昭和の濃いハンサム系ではなく、今どきの繊細なイケメン風

昭和末期、本当は慎吾ちゃんに感化されて踊り始めたのにアイドルに影響を受けたと思われるのがシャクで、そのきっかけとして「フラッシュダンスです」「映画『(横文字)』です」「BBです」「ハマーです」って洋モノ出していた男の子は全国に25万人くらいいたと思います。数字の根拠は得意の妄想です。中学生ぐらいになると見栄張って本場ぶったりしたくなるもんね。正に中二病。それだけアイドルは軽いイメージを持たれていました。

「風見慎吾さんという存在。欽ちゃんファミリーなんですけど、油断してたんですよ。我々は風見慎吾さんのこと、甘く見積もっていました。すごい優しい、ただの可愛らしいアイドルだと思ってたんですけど…」
マキタスポーツ「ザ・カセットテープ・ミュージック」 BS12 2020/4/12

“アイドルになる気なんてなかったんですけどね”   oricon  1983

ところで慎吾ちゃんは近年、「80年代アイドル」の括りで取り上げられますが、世間でのイメージは「欽ちゃんファミリー」が一番強いはず。当時、彼はテレビではそこまでアイドルしていませんでした。ジャニーズのように恒常的に歌番組やアイドル系バラエティー番組に出ていたわけじゃないし。

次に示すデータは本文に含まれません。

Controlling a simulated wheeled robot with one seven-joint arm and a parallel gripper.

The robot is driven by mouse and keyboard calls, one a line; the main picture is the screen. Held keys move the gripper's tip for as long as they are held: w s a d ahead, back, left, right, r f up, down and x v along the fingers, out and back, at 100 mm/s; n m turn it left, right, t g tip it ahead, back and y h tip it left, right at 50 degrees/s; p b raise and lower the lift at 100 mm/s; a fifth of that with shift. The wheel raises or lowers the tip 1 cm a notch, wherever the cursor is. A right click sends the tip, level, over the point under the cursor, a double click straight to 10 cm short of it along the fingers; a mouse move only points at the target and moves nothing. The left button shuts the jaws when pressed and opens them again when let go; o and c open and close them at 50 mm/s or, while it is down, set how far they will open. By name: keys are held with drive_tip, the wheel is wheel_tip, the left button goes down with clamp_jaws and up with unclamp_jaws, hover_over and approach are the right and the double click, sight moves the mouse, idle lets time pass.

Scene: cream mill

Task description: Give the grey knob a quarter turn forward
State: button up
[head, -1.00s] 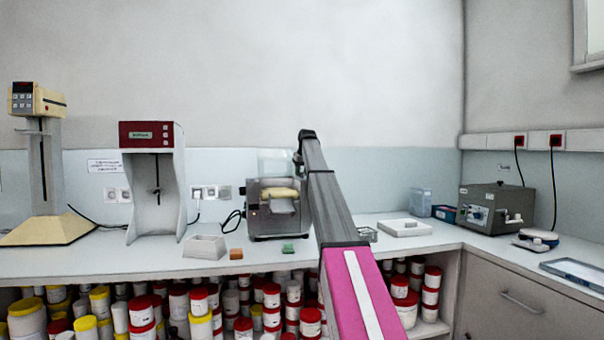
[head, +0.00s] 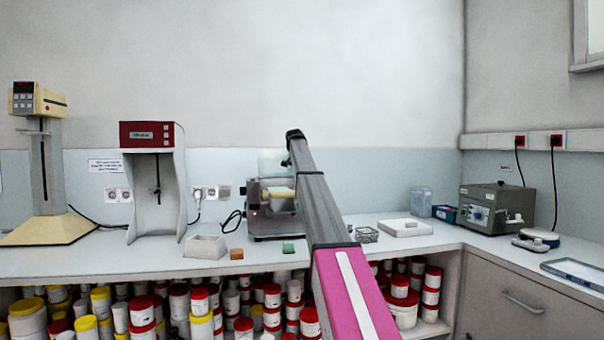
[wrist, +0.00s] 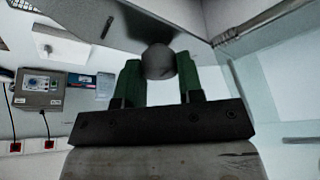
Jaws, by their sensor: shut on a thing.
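The grey knob (wrist: 158,62) is round and shows in the wrist view between the two green fingers of my gripper (wrist: 159,72). The fingers are closed on its sides. The knob sits against a dark metal surface of the mill. In the head view the steel mill (head: 257,222) stands on the counter with a cream roller (head: 279,193), its right part covered by my arm. The knob and my gripper are hidden behind the arm in that view.
A wire basket (head: 367,234) and a white slab-like box (head: 405,229) are to the right. A grey control box (head: 495,208) stands farther right.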

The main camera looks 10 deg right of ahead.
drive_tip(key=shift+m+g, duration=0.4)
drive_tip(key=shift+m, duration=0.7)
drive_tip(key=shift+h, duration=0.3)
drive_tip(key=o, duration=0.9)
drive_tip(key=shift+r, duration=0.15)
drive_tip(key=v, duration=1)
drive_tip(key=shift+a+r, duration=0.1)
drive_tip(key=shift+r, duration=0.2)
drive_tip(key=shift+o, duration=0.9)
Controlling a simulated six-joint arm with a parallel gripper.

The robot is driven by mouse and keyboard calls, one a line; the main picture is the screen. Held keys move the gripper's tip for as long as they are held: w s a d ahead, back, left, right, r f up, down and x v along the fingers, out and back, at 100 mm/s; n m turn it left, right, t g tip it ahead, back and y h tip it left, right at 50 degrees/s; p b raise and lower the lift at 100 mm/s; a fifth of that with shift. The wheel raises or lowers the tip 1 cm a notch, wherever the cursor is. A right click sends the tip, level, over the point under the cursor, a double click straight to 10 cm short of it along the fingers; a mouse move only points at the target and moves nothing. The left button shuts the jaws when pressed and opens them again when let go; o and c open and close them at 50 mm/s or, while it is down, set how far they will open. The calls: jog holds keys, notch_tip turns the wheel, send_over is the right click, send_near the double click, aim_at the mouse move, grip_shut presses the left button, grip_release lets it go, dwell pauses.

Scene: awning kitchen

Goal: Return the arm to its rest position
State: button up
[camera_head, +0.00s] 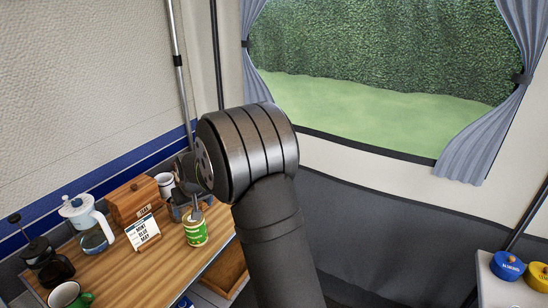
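My arm rises from the bottom centre to a large dark joint and bends left over the wooden table (143,283). The far end of the arm is mostly hidden behind that joint. A narrow grey piece shows just above a green can (195,234), but I cannot tell whether it is part of my gripper or something standing in the can. My fingertips cannot be made out clearly, nor whether anything is held. The can stands upright near the table's right edge.
On the table are a glass pot (95,238), a French press (47,262), a green mug (66,295), a wooden box (134,201), a small sign (143,233) and a white mug (165,184). Blue (507,266) and yellow (537,276) lidded containers stand at far right.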

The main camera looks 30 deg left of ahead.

どこでアイドルしていたかというと、雑誌。ここでかなりの存在感があり、なぜか上半身着てナイ率が高いのです! ビーチの波打ち際、プール、温泉、シャワー。上半身に限らず。80年代ってそんな感じでした。そして女子たちはそんな切り抜きを透明下敷きに挟むのです。

画像5

アイドル雑誌って罪深い  shueisha 1983

尖りがちな世間の男子中高生がアイドルを認めたくないという気持ちはまぁ分かります。「女の子にモテたくて踊っているわけじゃない、アイドルの真似じゃないんだ」と。だから慎吾ちゃんから影響を受けたとは言わずに横文字並べたり、あれはヒップホップじゃないとイキってみたり。

そう言われるのも二枚目の悲劇。イケメンじゃなければよかったのにね。

100万回の3

写真集『いま。風見慎吾』 発売広告    shueisha 1984

☆彡

だからって見栄晴クンみたいだったらよかったのに、という理屈には決してなりません。